Du côté juif, cette nouvelle situation posa de nombreux problèmes. Elle mettait en cause, en effet, un principe majeur de l'existence juive, et qui est celui du kelal Yisraél, de la solidarité de tous les Juifs, en tant qu'entité, devant les exigences d'une loi divine qui en constitue la base et le fondement. Cela suppose la conscience non seulement d'une histoire commune, mais aussi et encore d'une destinée commune, liée à une évolution considérée comme inscrite dans le plan même de Dieu et comportant un ensemble de réalisations concrètes concernant l'ensemble du peuple. Or, que deviennent, et cette destinée et ces réalisations face à un judaïsme désormais morcelé en un grand nombre de communautés nationales dont les aspirations se confondent avec celles de l'environnement non juif? Est-ce que la notion de la seule « communauté religieuse », qui est désormais le statut des communautés juives au sein des Etats modernes, est compatible avec le génie même du judaïsme? Est-elle compatible avec l'idée d'un judaïsme qui, loin d'être limité à la seule option religieuse de l'individu, entend contrôler au contraire l'ensemble de la vie? Ce contrôle s'exerce, certes, par le truchement d'un patrimoine essentiellement spirituel, mais le dépasse néanmoins dans une très large mesure du point de vue de ses implications concrètes. C'est à ce niveau que se pose d'une manière aiguë la question de savoir en quoi consistent au juste les principes qu'il faut maintenir à tout prix pour sauvegarder l'identité juive.

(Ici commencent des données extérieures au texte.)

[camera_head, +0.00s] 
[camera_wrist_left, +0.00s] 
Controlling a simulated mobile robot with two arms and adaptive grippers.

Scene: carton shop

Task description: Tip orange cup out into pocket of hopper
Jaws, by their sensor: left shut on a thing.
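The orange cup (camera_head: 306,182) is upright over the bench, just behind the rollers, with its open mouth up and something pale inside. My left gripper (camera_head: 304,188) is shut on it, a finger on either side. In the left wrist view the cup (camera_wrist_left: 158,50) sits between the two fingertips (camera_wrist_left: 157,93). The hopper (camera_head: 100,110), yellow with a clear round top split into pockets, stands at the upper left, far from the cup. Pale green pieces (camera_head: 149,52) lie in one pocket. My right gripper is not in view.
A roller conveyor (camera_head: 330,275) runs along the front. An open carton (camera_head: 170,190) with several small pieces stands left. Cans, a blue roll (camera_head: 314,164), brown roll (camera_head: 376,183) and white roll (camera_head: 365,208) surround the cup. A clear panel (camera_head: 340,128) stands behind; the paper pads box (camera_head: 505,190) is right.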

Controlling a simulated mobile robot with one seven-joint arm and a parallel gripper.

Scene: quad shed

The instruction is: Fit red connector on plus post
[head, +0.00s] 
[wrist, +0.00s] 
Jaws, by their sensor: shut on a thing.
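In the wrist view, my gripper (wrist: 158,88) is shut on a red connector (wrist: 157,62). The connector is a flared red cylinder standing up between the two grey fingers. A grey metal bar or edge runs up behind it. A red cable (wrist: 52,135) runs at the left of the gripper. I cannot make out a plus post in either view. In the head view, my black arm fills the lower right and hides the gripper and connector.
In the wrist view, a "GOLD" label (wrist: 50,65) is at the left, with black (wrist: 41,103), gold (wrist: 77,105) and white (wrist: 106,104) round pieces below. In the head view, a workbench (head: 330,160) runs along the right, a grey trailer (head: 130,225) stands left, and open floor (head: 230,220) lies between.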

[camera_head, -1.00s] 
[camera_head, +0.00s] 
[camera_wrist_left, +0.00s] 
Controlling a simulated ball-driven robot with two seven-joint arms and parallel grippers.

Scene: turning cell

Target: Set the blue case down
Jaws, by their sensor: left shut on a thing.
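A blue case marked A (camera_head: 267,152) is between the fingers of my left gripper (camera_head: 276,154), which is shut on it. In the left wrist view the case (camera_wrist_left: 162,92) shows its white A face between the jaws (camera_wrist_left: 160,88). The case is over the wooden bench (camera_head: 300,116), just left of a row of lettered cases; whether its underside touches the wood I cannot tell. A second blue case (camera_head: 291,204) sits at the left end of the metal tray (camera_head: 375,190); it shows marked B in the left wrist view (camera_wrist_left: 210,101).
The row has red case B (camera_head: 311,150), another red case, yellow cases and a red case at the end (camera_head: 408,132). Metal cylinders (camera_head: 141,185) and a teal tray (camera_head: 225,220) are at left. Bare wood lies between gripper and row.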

Pendant tout le 19e siècle, le judaïsme évoluera en fonction de la réponse qu'on donnera à cette question dans ses différentes fractions. Dans une première phase s'affronteront assez violemment les adeptes d'une réforme totale de l'ensemble de la vie juive d'une part et, d'autre part, les traditionalistes inconditionnels. Pour les adeptes d'une réforme, le judaïsme, par l'émancipation, est entré d'emblée dans une ère nouvelle, qui est celle de la fraternité universelle et de la promotion spirituelle de l'humanité. La vraie vocation et la vraie fonction du judaïsme sont-elles autre chose que de promouvoir une telle évolution? N'est-ce pas là, dépouillé de tout caractère « mythologique », les débuts de ce que les Prophètes d'Israël et la tradition ancestrale appellent « les temps messianiques »? Désormais, le devoir de l'élément juif est de s'intégrer totalement dans le corps des nations qui lui offrent cette possibilité, de partager leurs aspirations, et de se montrer à tous points de vue solidaire avec elles. Certes, il faut conserver en même temps une orientation spirituelle propre mais, en fonction d'une situation si profondément modifiée par rapport aux conditions de vie du passé, cette orientation elle-même doit se libérer de tout particularisme historiquement compréhensible mais désormais dépassé. Bien entendu, la Bible est parole de Dieu, mais cette parole ne doit pas rester tributaire d'une situation ayant prévalu il y a des millénaires. Elle doit être réinterprétée en fonction de la situation actuelle et adaptée à celle-ci. Beaucoup d'éléments dans la Bible concernent effectivement l'existence du peuple juif établi dans son pays. Or, tout cela est devenu caduc: les Juifs sont intégrés désormais dans leur environnement non juif et n'aspirent plus à aucune réalisation politique qui leur soit particulière. De la même manière sont devenues caduques toutes les prescriptions alimentaires, vestimentaires, etc., qui veulent établir une barrière entre Juifs et non Juifs. Quant à la législation rabbinique qui, au cours des âges, a renforcé ces prescriptions et a ainsi établi une séparation de plus en plus accentuée par rapport à l'environnement non juif, elle n'est rien d'autre que l'expression de situations historiques très diverses et n'est donc pas, comme le prétendent les traditionalistes, loi divine au même titre que la Bible.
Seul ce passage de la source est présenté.